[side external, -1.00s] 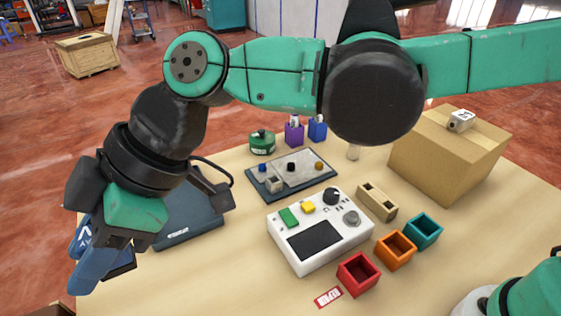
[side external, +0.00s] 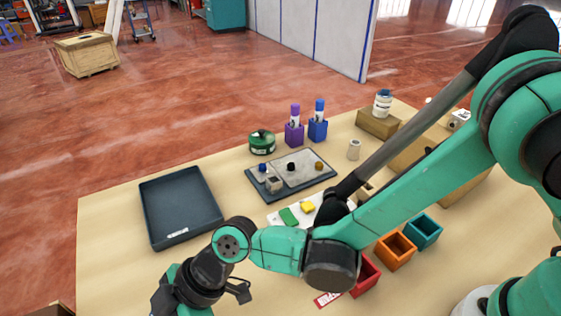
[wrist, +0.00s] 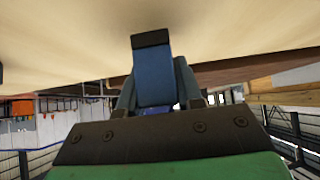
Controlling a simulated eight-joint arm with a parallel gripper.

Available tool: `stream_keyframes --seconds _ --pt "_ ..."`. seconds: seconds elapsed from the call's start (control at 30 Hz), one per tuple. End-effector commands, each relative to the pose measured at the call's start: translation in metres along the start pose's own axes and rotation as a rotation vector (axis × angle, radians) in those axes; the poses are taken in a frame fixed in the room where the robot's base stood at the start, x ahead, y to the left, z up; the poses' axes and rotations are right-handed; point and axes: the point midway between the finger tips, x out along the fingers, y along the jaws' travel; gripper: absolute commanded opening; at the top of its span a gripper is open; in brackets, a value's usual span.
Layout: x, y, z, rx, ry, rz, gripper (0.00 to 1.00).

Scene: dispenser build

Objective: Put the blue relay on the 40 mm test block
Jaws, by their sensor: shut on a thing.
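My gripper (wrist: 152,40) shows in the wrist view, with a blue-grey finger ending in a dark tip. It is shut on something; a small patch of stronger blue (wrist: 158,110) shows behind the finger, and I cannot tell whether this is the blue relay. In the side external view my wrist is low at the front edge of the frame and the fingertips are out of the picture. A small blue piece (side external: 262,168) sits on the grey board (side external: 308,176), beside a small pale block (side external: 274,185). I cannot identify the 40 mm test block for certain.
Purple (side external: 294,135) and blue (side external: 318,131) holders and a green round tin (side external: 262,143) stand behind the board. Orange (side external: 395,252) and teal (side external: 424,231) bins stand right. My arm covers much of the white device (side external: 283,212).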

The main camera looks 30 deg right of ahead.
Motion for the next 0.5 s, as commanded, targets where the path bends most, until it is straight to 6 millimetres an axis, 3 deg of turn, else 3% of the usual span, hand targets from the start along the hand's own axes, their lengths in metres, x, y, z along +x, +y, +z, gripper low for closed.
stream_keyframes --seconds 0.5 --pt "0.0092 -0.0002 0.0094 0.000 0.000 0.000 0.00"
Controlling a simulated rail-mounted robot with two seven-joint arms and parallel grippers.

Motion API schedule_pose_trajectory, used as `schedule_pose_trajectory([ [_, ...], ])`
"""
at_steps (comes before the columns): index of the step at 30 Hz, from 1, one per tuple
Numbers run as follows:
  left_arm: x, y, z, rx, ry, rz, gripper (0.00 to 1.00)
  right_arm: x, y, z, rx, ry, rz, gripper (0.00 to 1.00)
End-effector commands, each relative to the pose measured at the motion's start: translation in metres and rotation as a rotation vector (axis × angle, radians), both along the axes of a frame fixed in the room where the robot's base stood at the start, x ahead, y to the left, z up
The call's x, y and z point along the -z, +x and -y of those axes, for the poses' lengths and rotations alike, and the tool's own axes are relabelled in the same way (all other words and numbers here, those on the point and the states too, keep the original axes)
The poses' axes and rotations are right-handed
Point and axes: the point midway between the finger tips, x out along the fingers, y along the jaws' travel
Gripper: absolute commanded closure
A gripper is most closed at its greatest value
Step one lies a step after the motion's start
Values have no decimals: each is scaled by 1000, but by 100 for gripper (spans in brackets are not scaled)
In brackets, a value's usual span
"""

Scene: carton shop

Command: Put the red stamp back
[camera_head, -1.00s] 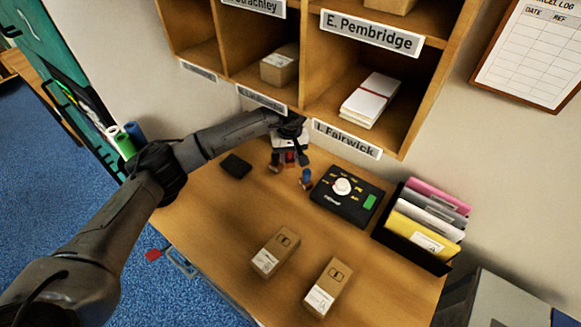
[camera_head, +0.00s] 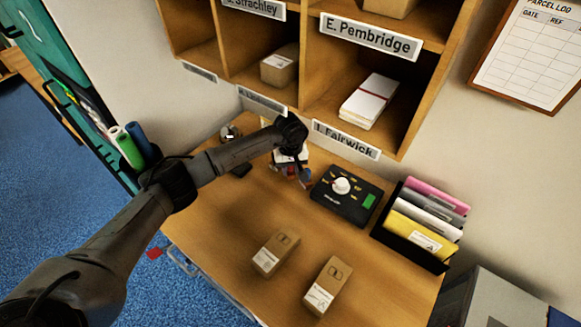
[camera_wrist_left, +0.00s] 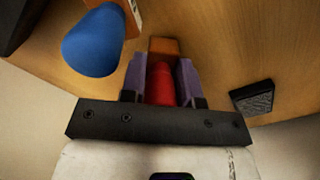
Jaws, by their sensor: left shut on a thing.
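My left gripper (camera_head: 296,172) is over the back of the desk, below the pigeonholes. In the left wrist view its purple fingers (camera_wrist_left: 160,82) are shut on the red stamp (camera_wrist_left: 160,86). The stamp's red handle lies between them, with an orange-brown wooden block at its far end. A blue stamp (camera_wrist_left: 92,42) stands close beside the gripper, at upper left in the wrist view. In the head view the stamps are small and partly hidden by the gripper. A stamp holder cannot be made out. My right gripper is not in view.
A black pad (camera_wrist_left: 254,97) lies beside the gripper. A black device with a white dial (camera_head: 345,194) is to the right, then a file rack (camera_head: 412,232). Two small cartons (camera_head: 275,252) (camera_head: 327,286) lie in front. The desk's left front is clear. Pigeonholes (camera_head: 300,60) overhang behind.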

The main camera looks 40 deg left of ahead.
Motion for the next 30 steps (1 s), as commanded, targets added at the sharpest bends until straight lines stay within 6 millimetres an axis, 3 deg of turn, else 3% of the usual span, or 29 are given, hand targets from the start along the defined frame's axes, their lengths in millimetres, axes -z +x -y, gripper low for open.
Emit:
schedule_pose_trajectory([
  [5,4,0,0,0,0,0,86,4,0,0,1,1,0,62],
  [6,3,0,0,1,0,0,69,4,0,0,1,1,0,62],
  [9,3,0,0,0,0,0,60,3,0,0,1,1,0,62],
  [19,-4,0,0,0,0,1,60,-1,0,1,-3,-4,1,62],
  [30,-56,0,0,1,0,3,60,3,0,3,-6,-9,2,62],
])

» **Your objective**
How many lines of these entries contain "main"? Answer with the number and nothing else.

» **Result below**
2